**TASK INSTRUCTIONS**:
Find how many lines in the data below mention "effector". Give the number only.

**GIVEN INFORMATION**:
▼
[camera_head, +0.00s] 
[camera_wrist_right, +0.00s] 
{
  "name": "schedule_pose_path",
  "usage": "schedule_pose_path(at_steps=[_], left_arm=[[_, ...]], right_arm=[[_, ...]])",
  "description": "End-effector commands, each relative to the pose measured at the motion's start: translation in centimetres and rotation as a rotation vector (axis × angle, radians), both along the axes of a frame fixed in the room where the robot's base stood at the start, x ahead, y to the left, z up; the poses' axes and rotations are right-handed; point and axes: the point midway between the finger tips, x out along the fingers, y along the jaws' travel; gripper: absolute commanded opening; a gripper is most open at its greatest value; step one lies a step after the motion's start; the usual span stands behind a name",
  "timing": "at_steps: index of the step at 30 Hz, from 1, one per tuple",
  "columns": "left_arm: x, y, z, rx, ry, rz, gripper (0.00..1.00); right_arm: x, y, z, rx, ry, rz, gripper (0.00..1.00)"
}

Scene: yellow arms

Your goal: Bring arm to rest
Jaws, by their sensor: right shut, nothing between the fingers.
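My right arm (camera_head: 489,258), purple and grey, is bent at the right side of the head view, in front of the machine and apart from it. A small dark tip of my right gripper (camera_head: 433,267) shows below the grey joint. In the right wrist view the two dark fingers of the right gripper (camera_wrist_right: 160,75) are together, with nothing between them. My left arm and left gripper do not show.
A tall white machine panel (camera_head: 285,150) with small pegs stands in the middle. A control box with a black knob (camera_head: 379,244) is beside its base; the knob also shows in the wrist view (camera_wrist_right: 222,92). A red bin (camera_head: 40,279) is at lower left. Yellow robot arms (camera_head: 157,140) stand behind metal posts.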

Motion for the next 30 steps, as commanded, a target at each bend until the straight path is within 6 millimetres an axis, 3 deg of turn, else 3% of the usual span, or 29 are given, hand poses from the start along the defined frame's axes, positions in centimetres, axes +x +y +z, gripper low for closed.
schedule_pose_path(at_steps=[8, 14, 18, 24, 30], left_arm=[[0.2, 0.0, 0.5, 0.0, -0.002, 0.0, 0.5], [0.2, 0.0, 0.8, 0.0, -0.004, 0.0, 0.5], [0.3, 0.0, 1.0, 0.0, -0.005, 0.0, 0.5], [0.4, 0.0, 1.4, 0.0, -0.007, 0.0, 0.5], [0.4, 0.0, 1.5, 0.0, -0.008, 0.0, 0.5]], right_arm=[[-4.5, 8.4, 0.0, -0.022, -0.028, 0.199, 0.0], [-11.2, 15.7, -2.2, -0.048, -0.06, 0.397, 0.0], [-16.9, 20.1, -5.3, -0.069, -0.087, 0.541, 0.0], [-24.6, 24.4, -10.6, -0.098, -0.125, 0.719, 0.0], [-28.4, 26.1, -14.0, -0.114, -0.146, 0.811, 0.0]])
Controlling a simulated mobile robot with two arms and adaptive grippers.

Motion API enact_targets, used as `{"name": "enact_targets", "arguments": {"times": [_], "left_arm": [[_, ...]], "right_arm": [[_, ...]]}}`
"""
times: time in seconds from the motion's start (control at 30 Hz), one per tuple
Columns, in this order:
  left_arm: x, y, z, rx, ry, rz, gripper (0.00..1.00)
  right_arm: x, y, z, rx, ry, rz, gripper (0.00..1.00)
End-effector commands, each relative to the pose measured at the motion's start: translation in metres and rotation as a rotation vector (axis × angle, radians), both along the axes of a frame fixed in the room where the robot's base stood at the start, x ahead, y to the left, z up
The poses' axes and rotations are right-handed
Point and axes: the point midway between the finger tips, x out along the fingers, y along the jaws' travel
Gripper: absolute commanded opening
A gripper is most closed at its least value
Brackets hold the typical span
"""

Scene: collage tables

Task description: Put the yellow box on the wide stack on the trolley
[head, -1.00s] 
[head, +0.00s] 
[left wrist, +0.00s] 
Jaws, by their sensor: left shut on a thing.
▲
**ANSWER**:
2